Like fantasy, science fiction is a mixed genre. Some stories will be good. Some should be avoided. The story’s alignment to the biblical qualities I outlined in the previous post will be one major factor to consider. However, just because a story is permissible doesn’t mean it’s beneficial. Since we are each unique with individual quirks, the areas of personal limitation should be also taken into account:
Spiritual Maturity(stages of growth spiritually; does not pertain directly to age)
The stories with only a light science fiction edge to them will be approachable by fairly young Christians. However, the more hardcore works often deal with protagonists of questionable morality and complex gray areas. These stories are probably best reserved for Christians who have reached at least adolescent maturity.
Experiences(things you’ve gone through in the past that may affect the present)
Because of the futuristic nature of the genre, our experience has little direct relationship to the genre outside the universals we all share. A background steeped in humanism or science raise the most red flags, and even these may not be of great hindrance.

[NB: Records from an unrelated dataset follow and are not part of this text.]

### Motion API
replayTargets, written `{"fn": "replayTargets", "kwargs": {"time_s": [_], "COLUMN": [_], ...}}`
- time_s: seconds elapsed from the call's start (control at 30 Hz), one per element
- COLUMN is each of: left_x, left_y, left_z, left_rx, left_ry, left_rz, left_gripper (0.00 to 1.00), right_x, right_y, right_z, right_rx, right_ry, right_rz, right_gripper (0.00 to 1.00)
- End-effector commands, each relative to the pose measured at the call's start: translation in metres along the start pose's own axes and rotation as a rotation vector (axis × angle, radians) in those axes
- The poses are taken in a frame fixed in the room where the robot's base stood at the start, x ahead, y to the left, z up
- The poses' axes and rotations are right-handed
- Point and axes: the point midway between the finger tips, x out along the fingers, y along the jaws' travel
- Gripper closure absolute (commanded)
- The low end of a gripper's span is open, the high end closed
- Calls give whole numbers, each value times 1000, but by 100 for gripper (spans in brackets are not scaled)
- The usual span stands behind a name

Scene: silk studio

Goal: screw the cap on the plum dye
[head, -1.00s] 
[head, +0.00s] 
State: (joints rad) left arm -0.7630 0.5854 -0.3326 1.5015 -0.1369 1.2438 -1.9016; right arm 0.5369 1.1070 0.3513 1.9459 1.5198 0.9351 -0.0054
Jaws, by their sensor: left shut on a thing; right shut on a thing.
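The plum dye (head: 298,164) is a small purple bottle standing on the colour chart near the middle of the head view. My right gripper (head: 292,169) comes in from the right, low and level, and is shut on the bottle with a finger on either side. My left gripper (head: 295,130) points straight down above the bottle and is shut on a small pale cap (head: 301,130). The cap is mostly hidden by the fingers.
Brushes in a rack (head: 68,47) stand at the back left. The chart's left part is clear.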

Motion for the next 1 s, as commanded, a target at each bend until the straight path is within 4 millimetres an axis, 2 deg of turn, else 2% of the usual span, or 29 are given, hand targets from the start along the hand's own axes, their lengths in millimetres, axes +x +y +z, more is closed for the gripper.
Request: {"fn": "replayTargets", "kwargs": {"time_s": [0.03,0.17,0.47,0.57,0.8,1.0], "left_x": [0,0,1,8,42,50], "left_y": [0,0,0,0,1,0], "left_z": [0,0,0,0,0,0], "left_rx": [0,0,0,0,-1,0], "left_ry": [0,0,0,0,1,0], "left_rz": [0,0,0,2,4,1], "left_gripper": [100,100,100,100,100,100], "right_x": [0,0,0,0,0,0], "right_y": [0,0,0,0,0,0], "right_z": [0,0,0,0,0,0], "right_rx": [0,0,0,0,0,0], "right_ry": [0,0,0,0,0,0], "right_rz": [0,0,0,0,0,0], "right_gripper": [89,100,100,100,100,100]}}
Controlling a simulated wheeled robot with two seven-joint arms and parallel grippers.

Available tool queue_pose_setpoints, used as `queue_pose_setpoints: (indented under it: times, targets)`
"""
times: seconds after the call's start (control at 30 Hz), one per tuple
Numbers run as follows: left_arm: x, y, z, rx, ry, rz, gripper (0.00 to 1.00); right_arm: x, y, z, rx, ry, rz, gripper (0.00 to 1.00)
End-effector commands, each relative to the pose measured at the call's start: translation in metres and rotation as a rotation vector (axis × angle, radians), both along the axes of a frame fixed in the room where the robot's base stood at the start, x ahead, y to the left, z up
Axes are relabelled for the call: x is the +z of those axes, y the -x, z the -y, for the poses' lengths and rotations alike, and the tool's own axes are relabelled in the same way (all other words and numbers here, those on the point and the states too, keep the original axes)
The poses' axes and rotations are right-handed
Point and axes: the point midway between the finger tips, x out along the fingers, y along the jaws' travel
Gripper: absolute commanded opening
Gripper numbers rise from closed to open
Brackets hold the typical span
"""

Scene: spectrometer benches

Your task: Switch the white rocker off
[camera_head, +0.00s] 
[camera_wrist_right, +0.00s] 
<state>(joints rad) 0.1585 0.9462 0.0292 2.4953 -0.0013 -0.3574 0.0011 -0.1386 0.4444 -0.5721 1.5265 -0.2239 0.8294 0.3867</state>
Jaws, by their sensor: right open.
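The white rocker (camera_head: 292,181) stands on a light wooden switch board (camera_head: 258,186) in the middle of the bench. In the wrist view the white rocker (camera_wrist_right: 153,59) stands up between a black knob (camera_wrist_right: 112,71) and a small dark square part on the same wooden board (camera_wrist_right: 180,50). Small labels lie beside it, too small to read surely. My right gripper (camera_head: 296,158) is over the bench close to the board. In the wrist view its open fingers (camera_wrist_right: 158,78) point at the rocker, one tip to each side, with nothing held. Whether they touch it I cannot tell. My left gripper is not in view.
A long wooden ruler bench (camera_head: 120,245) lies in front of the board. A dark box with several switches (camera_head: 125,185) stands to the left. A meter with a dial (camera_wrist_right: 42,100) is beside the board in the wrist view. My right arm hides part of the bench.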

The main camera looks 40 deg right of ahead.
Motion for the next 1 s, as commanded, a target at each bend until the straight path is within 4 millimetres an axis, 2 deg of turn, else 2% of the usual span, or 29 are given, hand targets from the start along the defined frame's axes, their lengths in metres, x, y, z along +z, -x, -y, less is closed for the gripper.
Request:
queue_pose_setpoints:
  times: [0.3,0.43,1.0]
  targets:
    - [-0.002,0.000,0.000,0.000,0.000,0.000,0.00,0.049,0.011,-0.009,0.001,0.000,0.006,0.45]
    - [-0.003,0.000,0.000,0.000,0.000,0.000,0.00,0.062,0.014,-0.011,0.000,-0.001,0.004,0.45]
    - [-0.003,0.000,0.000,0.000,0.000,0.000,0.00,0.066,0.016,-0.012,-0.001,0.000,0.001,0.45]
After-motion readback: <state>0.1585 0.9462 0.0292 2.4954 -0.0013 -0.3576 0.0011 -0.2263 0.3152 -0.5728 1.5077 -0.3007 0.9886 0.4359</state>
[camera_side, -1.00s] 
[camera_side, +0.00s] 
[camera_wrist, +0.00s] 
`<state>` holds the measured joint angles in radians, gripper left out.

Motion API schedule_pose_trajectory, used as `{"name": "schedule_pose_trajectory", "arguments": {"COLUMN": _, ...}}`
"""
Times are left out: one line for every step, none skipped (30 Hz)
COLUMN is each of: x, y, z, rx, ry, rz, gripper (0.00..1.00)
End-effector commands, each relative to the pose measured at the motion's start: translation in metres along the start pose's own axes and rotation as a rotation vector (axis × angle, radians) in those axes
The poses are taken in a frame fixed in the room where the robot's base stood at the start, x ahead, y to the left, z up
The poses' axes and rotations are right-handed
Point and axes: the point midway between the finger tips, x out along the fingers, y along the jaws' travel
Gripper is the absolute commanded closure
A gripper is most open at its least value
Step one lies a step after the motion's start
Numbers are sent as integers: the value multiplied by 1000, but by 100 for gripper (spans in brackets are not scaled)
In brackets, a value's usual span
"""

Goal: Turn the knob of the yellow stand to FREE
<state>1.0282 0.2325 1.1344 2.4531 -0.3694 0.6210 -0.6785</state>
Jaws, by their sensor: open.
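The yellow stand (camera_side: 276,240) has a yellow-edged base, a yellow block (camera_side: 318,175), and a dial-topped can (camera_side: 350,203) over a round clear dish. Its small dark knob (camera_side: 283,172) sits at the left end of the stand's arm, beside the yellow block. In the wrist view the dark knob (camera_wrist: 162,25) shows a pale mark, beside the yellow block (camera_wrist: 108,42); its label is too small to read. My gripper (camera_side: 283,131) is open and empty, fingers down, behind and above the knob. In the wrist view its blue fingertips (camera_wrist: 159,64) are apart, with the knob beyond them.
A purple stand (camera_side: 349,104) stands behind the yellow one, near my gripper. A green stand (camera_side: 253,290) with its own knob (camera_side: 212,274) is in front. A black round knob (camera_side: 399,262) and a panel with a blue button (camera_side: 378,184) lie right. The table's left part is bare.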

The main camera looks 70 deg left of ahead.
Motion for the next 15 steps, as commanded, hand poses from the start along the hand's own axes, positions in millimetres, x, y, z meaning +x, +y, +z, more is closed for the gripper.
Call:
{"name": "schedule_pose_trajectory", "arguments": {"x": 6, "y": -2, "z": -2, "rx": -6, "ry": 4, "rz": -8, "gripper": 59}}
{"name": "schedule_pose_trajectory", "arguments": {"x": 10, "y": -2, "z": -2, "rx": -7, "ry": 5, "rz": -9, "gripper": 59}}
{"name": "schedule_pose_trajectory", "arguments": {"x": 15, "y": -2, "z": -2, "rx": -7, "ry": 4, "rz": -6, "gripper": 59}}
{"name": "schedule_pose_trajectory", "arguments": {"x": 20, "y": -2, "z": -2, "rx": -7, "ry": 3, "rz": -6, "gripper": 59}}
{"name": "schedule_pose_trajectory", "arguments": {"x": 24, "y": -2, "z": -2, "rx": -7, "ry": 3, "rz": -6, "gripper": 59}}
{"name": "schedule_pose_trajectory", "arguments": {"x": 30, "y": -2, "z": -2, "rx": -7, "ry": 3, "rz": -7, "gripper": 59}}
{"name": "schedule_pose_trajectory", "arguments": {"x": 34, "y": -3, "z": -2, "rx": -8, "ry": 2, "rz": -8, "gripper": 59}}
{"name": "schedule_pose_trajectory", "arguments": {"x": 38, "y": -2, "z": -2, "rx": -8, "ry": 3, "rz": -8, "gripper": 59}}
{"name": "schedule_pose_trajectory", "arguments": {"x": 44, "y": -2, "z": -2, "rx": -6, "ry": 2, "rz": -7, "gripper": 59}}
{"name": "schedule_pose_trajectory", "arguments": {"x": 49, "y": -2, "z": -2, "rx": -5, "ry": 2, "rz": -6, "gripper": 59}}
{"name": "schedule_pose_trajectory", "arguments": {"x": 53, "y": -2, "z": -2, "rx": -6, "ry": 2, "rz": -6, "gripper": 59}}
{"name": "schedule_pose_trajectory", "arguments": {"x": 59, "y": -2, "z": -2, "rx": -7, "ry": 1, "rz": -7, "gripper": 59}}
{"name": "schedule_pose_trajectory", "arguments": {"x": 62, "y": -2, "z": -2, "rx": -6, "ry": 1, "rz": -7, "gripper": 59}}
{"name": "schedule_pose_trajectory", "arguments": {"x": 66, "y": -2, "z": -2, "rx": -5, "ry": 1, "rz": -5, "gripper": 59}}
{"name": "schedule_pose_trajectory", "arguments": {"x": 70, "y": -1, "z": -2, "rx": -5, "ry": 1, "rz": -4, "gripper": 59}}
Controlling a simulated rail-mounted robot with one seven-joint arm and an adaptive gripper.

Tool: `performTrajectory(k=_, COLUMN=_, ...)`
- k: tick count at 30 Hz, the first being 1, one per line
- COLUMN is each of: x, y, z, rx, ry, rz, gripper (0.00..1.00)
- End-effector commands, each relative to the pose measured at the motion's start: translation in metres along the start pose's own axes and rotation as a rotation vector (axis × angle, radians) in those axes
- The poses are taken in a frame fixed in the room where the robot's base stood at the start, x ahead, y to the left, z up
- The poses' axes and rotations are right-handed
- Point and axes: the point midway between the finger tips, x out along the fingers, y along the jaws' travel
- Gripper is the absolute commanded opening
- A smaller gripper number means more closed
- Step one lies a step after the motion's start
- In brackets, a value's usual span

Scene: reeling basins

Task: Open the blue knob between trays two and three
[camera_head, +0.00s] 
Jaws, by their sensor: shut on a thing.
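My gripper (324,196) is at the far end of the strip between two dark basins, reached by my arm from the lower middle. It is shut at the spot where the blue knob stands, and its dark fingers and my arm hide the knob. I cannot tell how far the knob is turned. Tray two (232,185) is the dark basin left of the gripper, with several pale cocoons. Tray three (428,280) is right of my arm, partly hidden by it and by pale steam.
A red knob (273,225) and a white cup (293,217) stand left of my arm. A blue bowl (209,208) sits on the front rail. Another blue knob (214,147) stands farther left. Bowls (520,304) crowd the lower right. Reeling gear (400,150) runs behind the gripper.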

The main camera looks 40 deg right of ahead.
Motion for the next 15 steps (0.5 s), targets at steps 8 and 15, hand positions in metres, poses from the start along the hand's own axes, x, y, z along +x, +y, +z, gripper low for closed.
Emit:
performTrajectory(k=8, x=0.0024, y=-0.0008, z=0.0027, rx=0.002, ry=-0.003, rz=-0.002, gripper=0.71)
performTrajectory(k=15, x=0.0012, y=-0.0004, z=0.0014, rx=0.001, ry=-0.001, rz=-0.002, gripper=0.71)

Singles or those sexually experienced but not in a currently active relationship (e.g. widows) may have to tread somewhat carefully. For while romance and sexuality are rarely the central focus, the lack of moral standards can lead to promiscuity in the subplots.
(close connections with minors or immature Christians)
Your greatest danger here lies with indirect endorsement: that the mentee will pick up a book or movie just because they saw you reading/watching it. So while your association with the genre will raise few questions by the immature, you may have to watch your step if the mentee is likely to imitate you into realms they aren’t ready for.
Culture(the atmosphere of where you work and live)
If you live in an area of loose morality, strong humanism, or where rationalization is predominate, it may be best to avoid science fiction as a whole, since it may reinforce these things.
Occupation(what you do for a living/spend majority of time doing)
Because of science fiction’s typical timbre, tread carefully if you work in an environment where cynicism, skepticism of the supernatural, humanism or rationalization reigns supreme, e.g. some science fields. Also those jobs where individuality and distinct purpose are lost (e.g. assembly work) may not be the best match either, as science fiction can lose sight of the value of being uniquely human.